Sir John Falstaff, one of the most famous comic characters in all English literature, who appears in four of William Shakespeare’s plays. Entirely the creation of Shakespeare, Falstaff is said to have been partly modeled on Sir John Oldcastle, a soldier and the martyred leader of the Lollard sect. Indeed, Shakespeare had originally called this character Sir John Oldcastle in the first version of Henry IV, Part 1, but had changed the name before the play was registered, doubtless because descendants of the historical Oldcastle—who were then prominent at court—protested. He chose the name Falstaff partly because it contained echoes of the name Sir John Fastolf, which he had earlier given to a cowardly knight in Henry VI, Part 1. (The historical Sir John Fastolf was a career soldier who in the second phase of the Hundred Years’ War had something of a reputation as a coward; however, Shakespeare’s presentation of his character was libelous.)

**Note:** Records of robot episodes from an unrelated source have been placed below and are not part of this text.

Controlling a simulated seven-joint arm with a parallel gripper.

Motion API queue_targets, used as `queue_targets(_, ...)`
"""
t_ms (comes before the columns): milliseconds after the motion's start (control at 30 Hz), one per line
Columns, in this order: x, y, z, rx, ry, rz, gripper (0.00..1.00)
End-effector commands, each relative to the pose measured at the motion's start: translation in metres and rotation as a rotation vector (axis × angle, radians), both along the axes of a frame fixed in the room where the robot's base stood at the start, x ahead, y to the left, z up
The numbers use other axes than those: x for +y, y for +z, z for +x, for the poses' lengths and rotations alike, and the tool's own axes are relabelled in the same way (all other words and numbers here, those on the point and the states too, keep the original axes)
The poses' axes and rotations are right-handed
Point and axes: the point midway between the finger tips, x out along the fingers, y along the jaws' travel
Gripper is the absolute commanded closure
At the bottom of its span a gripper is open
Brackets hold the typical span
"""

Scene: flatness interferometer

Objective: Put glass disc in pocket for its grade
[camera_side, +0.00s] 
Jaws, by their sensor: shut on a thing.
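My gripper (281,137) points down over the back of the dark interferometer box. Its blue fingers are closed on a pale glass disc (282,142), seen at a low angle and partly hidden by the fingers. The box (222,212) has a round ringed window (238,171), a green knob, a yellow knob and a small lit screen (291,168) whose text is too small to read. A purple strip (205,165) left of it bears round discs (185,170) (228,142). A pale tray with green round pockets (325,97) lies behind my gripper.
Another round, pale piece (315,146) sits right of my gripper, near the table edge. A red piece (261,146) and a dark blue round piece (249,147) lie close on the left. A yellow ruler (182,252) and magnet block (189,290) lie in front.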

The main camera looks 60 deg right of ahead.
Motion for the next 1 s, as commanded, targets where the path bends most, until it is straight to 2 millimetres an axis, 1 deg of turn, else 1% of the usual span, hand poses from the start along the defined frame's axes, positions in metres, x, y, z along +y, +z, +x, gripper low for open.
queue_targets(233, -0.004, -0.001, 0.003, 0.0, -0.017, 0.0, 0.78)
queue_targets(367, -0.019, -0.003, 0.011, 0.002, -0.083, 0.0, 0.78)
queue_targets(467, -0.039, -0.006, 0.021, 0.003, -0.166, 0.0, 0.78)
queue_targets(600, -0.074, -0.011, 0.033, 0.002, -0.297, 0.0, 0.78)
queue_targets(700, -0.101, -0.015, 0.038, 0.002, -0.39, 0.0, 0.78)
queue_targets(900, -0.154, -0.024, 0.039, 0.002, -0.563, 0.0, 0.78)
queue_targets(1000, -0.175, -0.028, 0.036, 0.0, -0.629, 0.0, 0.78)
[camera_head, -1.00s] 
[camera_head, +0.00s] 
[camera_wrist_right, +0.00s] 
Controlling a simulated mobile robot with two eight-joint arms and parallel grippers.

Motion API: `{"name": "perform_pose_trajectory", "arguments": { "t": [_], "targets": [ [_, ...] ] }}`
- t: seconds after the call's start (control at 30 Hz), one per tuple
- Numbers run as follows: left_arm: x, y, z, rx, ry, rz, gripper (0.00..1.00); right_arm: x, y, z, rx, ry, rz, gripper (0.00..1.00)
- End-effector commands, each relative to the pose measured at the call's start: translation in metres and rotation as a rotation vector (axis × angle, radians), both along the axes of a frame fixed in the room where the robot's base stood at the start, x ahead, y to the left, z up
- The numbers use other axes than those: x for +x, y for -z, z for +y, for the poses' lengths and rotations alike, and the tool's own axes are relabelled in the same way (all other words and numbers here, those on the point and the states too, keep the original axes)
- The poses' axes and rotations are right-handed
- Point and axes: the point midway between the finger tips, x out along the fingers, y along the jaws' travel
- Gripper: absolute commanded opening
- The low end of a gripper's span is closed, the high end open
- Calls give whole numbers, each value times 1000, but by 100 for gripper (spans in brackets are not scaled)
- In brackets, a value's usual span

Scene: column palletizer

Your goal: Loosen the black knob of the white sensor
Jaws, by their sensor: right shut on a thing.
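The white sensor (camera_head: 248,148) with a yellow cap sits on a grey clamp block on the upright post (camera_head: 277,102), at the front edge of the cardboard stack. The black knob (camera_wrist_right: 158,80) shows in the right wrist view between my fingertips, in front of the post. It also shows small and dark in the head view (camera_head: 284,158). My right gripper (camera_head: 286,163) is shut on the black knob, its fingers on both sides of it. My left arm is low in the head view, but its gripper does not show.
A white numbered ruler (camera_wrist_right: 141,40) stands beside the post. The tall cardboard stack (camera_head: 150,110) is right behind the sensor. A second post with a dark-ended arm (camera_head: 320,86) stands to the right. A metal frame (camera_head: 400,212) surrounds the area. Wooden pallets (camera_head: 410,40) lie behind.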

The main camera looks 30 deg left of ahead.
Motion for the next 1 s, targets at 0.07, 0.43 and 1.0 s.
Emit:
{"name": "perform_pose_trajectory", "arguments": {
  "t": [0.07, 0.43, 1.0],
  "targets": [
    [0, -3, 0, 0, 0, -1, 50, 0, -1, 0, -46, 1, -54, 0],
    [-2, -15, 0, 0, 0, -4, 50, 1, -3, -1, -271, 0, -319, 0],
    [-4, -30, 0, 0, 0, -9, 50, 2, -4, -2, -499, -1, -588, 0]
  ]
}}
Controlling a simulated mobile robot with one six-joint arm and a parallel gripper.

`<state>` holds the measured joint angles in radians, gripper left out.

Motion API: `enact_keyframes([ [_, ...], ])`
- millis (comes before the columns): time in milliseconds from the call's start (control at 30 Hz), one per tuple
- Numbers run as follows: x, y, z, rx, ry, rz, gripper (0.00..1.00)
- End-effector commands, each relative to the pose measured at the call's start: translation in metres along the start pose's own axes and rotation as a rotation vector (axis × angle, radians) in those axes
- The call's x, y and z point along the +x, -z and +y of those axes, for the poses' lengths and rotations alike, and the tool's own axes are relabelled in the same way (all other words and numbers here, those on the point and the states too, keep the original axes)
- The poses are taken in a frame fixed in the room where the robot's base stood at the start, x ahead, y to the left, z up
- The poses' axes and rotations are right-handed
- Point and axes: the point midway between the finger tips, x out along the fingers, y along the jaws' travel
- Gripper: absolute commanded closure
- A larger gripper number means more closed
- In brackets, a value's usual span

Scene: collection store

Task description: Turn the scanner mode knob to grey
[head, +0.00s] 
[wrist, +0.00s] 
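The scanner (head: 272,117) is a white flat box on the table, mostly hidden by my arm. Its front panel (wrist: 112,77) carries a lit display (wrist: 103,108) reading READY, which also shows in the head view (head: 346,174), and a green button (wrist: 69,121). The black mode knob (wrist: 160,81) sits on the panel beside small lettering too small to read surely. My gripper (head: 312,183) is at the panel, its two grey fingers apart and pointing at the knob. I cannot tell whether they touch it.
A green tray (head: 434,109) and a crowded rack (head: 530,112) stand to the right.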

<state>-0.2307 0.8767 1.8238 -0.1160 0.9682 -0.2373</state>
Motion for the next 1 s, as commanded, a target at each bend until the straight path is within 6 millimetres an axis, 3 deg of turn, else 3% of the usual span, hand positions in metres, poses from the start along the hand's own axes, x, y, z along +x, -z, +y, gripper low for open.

In Henry IV, Part 1, Falstaff is a boon companion to the young Prince Hal, a type of nonjudgmental father-substitute he calls that “reverend vice…that father ruffian, that vanity of years” (and, in Falstaff’s own imagination, that “kind Jack Falstaff, true Jack Falstaff, valiant Jack Falstaff”), and throughout the play Falstaff comments on the political machinations with inglorious, reckless, egotistical good sense.
In Henry IV, Part 2, Falstaff and his disreputable crew are rejected by Hal, now Henry V, as he assumes the dignities of the crown. Falstaff’s death is movingly reported in Henry V, but he makes another appearance in The Merry Wives of Windsor, a play that, according to (largely unsupported) tradition, was written at the express command of Queen Elizabeth I, who had wished to see Falstaff in love. This play’s Falstaff, now reduced to an opportunistic and comically unsuccessful seducer, was the subject of Giuseppe Verdi’s opera Falstaff (produced 1893) and Otto Nicolai’s Die lustigen Weiber von Windsor (produced 1849).